When he turned the tables in Albemarle County? For less than an hour on election day, Albemarle County’s highest ranking elected body seemed poised for a partisan reincarnation—a future with a three-Democrat Board, with Independent supervisor Dennis Rooker able to cast a decisive fourth vote. In that alternate political reality, the Albemarle supervisors might’ve voted, 4-2, to raise the county’s 74.2 cent tax rate, reinstate membership in a Tea Party-contested emissions monitoring program, and banish the Western Bypass from county plans for good.

“If we lose one vote of our majority, nothing will change, because we’ll still have 3-3,” Republican Supervisor Rodney Thomas told C-VILLE in September. “If it comes back to having two of these four, it most likely will change.”

As Dumler took the stage to celebrate his 300-vote win over Republican challenger Jim Norwood, Democrat Cynthia Neff sat in an adjacent room, and waited for Rivanna’s six precincts to announce her fate against incumbent Ken Boyd, the Board’s reigning Republican. Boyd was with supporters, from County Sheriff Chip Harding to fellow Republican supervisors Duane Snow and Rodney Thomas, at the Comfort Inn near I-64, awaiting the same.

And then, one after the next, Rivanna’s six districts declared Boyd the winner. Neff acknowledged her defeat, Boyd’s cell phone began to ring, and Dorrier and Albemarle County got the answer to his conjecture, like it or not: We knew Chris Dumler when absolutely nothing changed.

It’s all about the road

It’s not fair to say nothing changed at all. The day after the polls closed, Virginia Governor Bob McDonnell called a Republican high-water mark in the state House of Delegates “a repudiation of many of the President’s policies.” Some voters carry national political dynamics to their local polls, and some do the opposite. But for Boyd and Neff, their race wasn’t about national trends writ local. It was about a road.

“I didn’t want the Western Bypass to become the main issue, but it did become the main issue,” Boyd told C-VILLE during his victory party. “I think it’s a bit of a referendum that says the majority of the people, at least in the Rivanna district, want that bypass.”
Reached by phone, Neff agreed.

“We knew months ago that more people wanted the bypass than didn’t,” said Neff. “But we were hopeful that the message of how we got here, from the cost to the amount of traffic, would help people understand that it’s less about the bypass than about the questions that brought us to this point.”

Roughly one week before Election Day, Neff forwarded media an e-mail from Boyd to Secretary of Transportation Sean Connaughton. Neff’s campaign suggested the e-mail, which inquired about securing Homeland Security funding for an Eastern Bypass, undermined Boyd’s attempt to paint himself as an opponent of the project in his own campaign mailings.

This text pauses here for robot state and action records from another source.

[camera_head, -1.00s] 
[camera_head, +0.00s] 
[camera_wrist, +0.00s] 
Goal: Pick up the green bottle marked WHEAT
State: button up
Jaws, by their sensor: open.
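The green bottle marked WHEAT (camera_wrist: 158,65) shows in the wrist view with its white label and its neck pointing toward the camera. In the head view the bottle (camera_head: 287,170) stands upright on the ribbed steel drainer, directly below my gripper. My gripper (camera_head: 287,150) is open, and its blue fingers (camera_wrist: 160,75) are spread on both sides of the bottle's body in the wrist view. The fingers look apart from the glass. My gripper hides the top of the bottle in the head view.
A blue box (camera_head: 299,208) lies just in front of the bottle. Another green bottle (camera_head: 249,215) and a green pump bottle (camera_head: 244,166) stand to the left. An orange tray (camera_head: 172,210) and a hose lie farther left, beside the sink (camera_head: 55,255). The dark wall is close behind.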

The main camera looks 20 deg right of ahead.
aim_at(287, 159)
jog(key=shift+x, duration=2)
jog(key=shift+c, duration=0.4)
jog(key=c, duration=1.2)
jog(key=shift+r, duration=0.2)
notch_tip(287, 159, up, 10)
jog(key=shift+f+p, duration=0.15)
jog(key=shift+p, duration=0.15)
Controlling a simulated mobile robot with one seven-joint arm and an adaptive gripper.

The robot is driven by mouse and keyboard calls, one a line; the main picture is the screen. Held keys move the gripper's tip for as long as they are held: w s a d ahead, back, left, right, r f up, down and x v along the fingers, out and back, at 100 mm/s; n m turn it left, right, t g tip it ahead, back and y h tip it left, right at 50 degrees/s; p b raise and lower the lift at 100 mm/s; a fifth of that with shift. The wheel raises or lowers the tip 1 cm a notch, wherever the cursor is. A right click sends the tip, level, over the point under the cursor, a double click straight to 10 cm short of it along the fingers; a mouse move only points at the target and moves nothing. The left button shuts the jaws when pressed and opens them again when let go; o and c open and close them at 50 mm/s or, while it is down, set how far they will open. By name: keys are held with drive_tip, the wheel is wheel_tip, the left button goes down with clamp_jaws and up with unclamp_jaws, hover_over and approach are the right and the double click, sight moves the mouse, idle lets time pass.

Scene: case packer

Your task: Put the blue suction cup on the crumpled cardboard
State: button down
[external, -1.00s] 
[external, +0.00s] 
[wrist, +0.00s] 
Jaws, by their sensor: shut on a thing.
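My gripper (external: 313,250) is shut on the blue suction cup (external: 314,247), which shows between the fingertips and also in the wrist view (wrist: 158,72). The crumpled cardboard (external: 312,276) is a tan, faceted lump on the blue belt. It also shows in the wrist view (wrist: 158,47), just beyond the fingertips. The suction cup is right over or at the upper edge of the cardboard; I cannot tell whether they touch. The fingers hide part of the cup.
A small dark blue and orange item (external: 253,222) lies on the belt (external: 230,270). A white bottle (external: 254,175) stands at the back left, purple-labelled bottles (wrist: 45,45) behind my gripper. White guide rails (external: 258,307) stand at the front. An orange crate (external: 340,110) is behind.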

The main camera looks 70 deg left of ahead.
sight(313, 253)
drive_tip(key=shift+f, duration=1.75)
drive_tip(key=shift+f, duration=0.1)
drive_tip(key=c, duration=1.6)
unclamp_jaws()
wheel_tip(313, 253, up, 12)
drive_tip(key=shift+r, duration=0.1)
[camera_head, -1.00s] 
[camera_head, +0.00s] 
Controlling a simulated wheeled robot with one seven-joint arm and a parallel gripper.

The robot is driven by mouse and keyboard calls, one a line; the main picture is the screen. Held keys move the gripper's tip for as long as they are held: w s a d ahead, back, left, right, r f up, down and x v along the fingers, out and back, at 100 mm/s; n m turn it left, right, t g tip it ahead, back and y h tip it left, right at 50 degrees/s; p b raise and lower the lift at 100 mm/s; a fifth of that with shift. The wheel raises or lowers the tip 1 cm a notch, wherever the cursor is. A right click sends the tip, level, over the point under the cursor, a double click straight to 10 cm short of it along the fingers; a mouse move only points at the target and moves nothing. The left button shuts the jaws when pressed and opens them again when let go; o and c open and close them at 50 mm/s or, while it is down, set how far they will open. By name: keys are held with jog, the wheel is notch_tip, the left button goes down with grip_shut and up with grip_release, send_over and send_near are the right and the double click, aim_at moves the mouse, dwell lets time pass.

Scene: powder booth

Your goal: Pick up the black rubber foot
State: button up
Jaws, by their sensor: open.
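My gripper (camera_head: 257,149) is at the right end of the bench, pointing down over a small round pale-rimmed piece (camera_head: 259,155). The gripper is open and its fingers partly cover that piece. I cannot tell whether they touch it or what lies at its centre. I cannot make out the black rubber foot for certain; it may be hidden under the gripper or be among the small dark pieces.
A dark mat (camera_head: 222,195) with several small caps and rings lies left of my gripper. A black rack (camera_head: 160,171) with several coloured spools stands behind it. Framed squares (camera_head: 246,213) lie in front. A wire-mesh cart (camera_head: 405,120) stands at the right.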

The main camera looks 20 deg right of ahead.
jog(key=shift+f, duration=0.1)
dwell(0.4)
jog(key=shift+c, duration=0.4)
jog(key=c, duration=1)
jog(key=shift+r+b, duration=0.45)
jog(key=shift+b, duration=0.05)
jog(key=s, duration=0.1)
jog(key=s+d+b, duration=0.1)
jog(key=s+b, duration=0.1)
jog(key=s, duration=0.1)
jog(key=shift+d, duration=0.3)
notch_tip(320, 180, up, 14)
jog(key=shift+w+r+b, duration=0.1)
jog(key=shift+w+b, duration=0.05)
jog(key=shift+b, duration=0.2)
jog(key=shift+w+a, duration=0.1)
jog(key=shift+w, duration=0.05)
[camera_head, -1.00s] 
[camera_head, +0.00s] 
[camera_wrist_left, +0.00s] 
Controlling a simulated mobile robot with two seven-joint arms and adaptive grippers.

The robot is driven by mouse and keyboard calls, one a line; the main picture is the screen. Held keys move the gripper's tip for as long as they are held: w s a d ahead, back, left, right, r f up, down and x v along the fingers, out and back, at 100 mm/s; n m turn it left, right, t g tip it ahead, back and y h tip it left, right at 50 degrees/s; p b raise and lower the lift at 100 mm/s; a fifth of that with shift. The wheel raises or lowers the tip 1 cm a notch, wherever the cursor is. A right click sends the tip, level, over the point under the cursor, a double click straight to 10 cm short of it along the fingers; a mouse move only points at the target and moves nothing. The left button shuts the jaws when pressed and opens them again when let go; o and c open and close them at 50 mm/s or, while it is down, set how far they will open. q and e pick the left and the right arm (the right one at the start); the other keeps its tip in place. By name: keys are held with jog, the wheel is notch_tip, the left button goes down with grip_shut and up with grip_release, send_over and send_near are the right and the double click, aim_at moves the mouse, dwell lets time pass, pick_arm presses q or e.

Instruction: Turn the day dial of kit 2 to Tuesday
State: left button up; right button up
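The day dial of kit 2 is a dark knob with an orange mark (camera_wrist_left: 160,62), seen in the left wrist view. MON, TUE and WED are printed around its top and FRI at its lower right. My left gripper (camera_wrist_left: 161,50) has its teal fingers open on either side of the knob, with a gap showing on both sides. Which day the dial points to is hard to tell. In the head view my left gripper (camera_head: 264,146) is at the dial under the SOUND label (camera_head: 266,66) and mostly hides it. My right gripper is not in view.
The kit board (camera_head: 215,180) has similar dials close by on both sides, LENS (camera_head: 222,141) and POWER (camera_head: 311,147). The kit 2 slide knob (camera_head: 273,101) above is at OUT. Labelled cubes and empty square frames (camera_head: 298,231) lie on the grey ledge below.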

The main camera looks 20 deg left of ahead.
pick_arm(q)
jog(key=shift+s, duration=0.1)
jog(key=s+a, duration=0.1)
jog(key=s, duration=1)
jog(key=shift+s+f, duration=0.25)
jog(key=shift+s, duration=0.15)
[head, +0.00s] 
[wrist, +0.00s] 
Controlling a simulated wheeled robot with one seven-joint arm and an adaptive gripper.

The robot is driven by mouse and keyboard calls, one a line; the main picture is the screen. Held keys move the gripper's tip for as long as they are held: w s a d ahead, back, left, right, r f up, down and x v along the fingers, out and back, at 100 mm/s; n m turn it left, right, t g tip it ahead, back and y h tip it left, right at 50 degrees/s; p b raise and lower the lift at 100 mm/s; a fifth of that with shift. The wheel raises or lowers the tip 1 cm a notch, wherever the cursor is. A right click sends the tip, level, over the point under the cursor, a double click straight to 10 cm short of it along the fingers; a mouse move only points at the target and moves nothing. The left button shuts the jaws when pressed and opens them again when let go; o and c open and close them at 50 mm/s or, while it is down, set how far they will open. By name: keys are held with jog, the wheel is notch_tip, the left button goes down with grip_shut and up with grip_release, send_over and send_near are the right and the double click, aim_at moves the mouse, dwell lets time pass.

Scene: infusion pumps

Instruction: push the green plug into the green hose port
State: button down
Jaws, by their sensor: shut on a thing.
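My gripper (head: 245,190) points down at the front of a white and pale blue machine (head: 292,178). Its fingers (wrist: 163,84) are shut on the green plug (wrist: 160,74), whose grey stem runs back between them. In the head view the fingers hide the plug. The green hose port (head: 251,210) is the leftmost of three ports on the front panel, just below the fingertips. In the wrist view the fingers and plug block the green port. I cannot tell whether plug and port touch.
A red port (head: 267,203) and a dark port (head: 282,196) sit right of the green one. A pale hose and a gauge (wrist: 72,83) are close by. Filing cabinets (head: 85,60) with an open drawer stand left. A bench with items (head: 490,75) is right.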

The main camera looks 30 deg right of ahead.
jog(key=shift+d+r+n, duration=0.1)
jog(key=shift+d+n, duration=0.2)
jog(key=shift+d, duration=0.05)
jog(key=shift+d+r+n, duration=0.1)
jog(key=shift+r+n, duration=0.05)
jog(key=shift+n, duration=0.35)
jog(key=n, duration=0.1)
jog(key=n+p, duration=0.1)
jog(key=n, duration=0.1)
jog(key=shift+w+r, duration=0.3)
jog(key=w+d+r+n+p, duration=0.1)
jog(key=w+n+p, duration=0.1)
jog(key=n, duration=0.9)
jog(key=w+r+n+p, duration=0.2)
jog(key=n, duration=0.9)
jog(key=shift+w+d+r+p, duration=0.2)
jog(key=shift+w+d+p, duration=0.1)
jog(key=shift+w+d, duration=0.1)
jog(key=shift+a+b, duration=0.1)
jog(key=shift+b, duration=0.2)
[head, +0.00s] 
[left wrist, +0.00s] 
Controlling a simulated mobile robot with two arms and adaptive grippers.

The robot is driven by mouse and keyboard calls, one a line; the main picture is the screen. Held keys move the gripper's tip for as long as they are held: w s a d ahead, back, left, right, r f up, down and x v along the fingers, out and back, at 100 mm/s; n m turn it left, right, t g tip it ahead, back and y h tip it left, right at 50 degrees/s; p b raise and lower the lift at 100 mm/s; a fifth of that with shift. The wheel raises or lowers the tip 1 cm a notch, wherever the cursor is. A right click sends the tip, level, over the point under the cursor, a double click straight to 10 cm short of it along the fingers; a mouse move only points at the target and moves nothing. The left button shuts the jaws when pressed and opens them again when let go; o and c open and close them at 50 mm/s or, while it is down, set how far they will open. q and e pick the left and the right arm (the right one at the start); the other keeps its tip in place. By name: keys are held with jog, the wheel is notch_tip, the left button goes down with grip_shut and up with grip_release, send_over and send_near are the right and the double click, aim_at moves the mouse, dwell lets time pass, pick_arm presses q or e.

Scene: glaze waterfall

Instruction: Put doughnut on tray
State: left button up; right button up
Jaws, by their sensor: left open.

Neff’s move also raised questions concerning bipartisan dialogue on the Board since Rodney Thomas and Duane Snow were elected in 2009. In January 2010, Boyd proposed a six-point Economic Vitality Action Plan during a portion of a supervisors meeting reserved for matters not on the agenda. Last June, as a meeting neared midnight, the three GOP members voted alongside swing-vote Dorrier to remove language barring the Western Bypass from a list of transportation projects after the state pledged funding. The Department of Transportation submitted the project for design-build proposals in September.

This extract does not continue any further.